Here at Robins & Day, we certainly understand the importance of the market, with our extensive used car range representing a significant portion of our sales through the year. We also understand the importance of quality within the used car market – indeed, when most people come to us to buy a used car, their absolute priority is getting value for money and a reliable motor that will do the job asked of it.

If you’re considering an upgrade soon, you’re likely wondering exactly how to buy a used car. What should you look for? Where should you go? How can you ensure you get a good deal? It’s not an exact science, but our guide will give you all the pointers you need on how to buy a great used car.

Why buy a used car over a new car?

Perhaps the first thing to ask is why used cars are so popular. You’ve probably guessed the answer – it’s all about money. With hundreds, thousands or even tens of thousands of pounds involved, a car purchase represents a very considerable outlay for the average person, so it makes sense you want to get the best value, and in turn save as much money as possible, when buying. The disparity between the cost of a brand-new car and its value even one year down the line is striking, thanks to the rather stunning effects of depreciation in the car market.

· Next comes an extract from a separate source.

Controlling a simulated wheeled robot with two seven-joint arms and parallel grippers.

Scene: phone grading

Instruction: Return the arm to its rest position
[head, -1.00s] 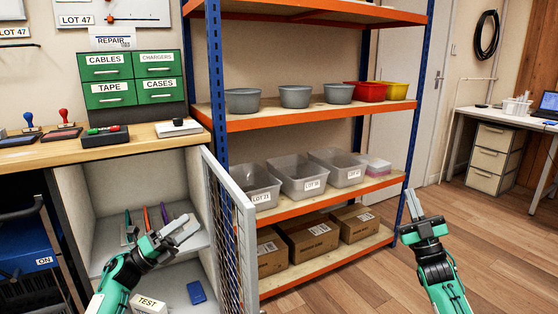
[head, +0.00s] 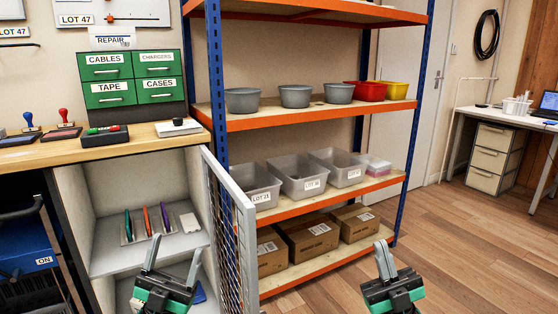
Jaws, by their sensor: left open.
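My left gripper (head: 172,262) is at the lower left of the head view, in front of the open cabinet. Its two fingers point up and stand apart with nothing between them. My right gripper (head: 385,262) is at the lower middle right, over the wooden floor, in front of the shelving unit. Its fingers point up and look close together; whether they are shut is not clear. Nothing shows in it.
The cabinet door (head: 232,232) stands open beside my left gripper. A cabinet shelf (head: 115,262) holds several coloured phones in a rack and a white item (head: 189,222). A blue item (head: 200,291) is partly hidden behind my left gripper. Floor (head: 480,255) is clear at right.

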Any new or recently registered car buyer should be fully aware of depreciation statistics before they make a purchase. Buy a new car, and it’ll lose 15% of its value the moment it’s driven off the showroom floor. After a year, it could lose up to 35% of its initial sale value, and after three years it’ll typically be worth half what it once was. So, is it worth buying a new car or used? There’s no doubt buying used gives you the chance to get a lot more car for your money, which for most is worth the trade off against receiving a second-hand product.

What to look for when buying a used car

If you’ve made the decision to go for a used option, there a number of fundamental elements to consider as you begin your search. Here’s what you should be looking for.

  • Running costs: It’s safe to assume that if you’re buying used, value for money is important to you. So, don’t let that stop at upfront cost. Consider a car’s cost to run once you’ve bought it, including its on-road economy, insurance premium and maintenance costs.
  • A reliable brand: The big question mark with buying used is whether you’re getting a reliable car. The best place to start with that is by choosing a reliable, trusted brand and model. Think the Vauxhall Corsa, Peugeot 208, Citroen C1 and similar company.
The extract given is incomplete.